Do this
Could you give the data below again, exactly and completely?

Source excerpt

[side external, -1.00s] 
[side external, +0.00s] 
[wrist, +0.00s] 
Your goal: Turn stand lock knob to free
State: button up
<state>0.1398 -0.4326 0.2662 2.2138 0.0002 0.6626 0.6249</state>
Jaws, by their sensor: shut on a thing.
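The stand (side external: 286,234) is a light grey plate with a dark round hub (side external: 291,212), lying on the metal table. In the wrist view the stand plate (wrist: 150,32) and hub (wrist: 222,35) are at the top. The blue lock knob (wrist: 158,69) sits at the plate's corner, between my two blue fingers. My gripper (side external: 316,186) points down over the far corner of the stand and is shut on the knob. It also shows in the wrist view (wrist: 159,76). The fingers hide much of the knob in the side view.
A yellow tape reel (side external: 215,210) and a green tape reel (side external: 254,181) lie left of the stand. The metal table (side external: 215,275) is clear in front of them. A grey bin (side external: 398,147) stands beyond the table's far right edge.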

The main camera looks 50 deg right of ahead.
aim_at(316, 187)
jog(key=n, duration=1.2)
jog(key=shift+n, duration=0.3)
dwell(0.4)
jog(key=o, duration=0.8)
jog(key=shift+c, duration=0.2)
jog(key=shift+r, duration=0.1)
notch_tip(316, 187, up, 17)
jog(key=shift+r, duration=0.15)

Expected answer
[side external, -1.00s] 
[side external, +0.00s] 
[wrist, +0.00s] 
Your goal: Turn stand lock knob to free
State: button up
<state>0.1398 -0.4326 0.2662 2.2138 0.0002 0.6626 0.6249</state>
Jaws, by their sensor: shut on a thing.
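The stand (side external: 286,234) is a light grey plate with a dark round hub (side external: 291,212), lying on the metal table. In the wrist view the stand plate (wrist: 150,32) and hub (wrist: 222,35) are at the top. The blue lock knob (wrist: 158,69) sits at the plate's corner, between my two blue fingers. My gripper (side external: 316,186) points down over the far corner of the stand and is shut on the knob. It also shows in the wrist view (wrist: 159,76). The fingers hide much of the knob in the side view.
A yellow tape reel (side external: 215,210) and a green tape reel (side external: 254,181) lie left of the stand. The metal table (side external: 215,275) is clear in front of them. A grey bin (side external: 398,147) stands beyond the table's far right edge.

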The main camera looks 50 deg right of ahead.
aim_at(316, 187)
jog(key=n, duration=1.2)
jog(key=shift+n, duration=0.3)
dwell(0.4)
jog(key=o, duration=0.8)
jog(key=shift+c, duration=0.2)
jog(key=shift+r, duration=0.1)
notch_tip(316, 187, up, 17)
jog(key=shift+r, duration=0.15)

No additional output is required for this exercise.